С этим соглашением я поехал в Москву к председателю Госкомспорта Павлову. Павлов выслушал меня без восторга. «Ты слишком простодушен, – сказал он мне. – Ты слишком доверяешься слову Корчного; слову, которое не стоит ничего. В Москве мы гарантировали бы, что матч пройдет в равных условиях и без эксцессов. Наконец, такой матч – это же событие для всей страны, а вы сводите его к выяснению отношения между ленинградцами». Я признавал справедливость его аргументов, но отступить уже не мог: договор есть договор. Пришлось и Павлову скрепить его своим согласием.

Но не успел я возвратиться в гостиницу – звонит междугородка. У телефона сам Корчной (до этого мы напрямую уже не общались недели две, а тут каким-то образом даже номер моего телефона в гостинице узнал).

– Мне уже известно, – говорит он, что вы были у Павлова и обо всем договорились.

– Да, все в порядке.

– Не совсем все. Видите ли, я еще раз подумал – и решил, что не могу начинать партию в пять. Будем только в четыре, как я и предлагал с самого начала…

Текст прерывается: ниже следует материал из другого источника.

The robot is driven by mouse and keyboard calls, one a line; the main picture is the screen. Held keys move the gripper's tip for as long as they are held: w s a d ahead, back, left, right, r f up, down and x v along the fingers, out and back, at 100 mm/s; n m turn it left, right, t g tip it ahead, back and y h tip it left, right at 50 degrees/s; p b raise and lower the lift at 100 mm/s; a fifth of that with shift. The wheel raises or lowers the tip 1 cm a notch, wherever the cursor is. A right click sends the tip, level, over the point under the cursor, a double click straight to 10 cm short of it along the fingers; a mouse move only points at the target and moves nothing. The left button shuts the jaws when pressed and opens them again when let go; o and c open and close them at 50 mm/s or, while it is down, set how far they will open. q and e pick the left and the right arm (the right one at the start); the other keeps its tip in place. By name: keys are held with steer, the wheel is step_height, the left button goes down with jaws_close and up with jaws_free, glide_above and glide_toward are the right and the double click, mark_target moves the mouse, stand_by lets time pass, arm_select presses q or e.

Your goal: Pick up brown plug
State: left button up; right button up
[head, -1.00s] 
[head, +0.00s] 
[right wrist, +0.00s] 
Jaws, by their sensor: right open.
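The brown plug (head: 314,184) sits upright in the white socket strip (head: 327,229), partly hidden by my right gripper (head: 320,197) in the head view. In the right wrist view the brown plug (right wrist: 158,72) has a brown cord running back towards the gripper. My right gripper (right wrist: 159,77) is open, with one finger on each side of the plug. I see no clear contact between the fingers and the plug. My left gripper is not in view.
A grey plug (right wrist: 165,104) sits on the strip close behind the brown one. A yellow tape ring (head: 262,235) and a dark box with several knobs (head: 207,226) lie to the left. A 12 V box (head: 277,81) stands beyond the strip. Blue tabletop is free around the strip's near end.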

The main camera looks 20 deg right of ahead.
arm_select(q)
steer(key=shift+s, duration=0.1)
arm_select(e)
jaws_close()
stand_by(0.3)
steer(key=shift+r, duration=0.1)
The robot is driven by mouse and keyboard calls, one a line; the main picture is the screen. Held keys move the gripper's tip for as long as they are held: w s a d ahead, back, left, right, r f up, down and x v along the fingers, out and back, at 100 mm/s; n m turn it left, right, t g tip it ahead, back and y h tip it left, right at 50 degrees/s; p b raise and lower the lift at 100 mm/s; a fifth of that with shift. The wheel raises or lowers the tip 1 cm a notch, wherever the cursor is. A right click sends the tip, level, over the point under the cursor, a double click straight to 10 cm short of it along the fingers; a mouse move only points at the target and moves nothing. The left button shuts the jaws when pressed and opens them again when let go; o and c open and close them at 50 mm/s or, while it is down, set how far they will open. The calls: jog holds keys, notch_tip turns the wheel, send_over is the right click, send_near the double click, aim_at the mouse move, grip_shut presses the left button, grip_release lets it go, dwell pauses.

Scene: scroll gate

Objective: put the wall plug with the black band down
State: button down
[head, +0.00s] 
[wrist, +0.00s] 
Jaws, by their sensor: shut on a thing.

До чего же примитивная игра! Он пошел мне на уступку только для того, чтобы получить все. Моральная сторона этой комбинации, очевидно, его ничуть не интересовала.

– Но ведь мы договорились… – начал я, еще не совсем осознав происходящее.

– А я передумал, – перебил Корчной. – Я не могу в пять – вот и все.

– Тогда, значит, нашей договоренности не существует?

– Считайте, что так.

Вот и весь разговор.

Признаюсь, он меня оглушил. Посидел я посидел, подумал – и опять поехал к Павлову. Он меня выслушал; я думал – рассердится, мол, сколько можно голову морочить, а он только посмеялся.

– Я же, Толя, тебя предупреждал: с Корчным по-доброму нельзя, он понимает только силу.

– Так что же делать теперь?

– А очень просто: проучим хитреца. Значит, так: первое – матч будем играть в Москве; второе – начинать партии будем в пять. И это – мое последнее слово.

Кстати, доверенное лицо Корчного, его друг профессор Лавров, которому я был обязан благополучным переездом в Ленинград, после этой истории отказался от роли посредника. И я хорошо его понимаю.